--- Information shown ---

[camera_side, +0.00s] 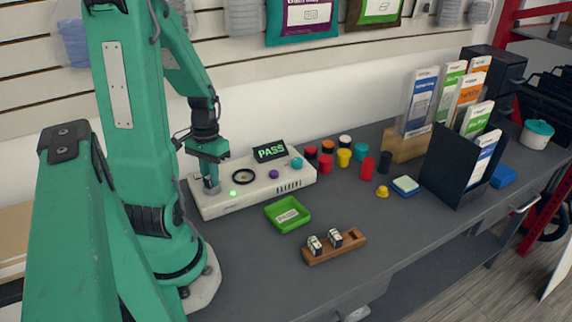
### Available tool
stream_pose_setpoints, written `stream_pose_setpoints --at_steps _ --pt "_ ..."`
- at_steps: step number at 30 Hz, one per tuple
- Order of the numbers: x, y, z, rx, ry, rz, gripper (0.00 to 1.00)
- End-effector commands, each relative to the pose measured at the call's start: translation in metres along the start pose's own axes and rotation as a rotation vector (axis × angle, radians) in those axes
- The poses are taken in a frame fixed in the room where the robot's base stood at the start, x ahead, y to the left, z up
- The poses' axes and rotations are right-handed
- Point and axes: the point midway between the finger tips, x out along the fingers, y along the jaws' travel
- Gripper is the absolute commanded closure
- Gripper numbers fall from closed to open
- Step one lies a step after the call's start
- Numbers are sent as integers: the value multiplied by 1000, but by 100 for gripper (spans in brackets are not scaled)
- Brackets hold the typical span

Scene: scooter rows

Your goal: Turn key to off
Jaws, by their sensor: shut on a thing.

---

Brief: Everything from the line containing "--at_steps _ --pt" to the end of the data above should be quoted exactly, please, both ends included, and nothing outside that span.

Correct answer:
stream_pose_setpoints, written `stream_pose_setpoints --at_steps _ --pt "_ ..."`
- at_steps: step number at 30 Hz, one per tuple
- Order of the numbers: x, y, z, rx, ry, rz, gripper (0.00 to 1.00)
- End-effector commands, each relative to the pose measured at the call's start: translation in metres along the start pose's own axes and rotation as a rotation vector (axis × angle, radians) in those axes
- The poses are taken in a frame fixed in the room where the robot's base stood at the start, x ahead, y to the left, z up
- The poses' axes and rotations are right-handed
- Point and axes: the point midway between the finger tips, x out along the fingers, y along the jaws' travel
- Gripper is the absolute commanded closure
- Gripper numbers fall from closed to open
- Step one lies a step after the call's start
- Numbers are sent as integers: the value multiplied by 1000, but by 100 for gripper (spans in brackets are not scaled)
- Brackets hold the typical span

Scene: scooter rows

Your goal: Turn key to off
Jaws, by their sensor: shut on a thing.

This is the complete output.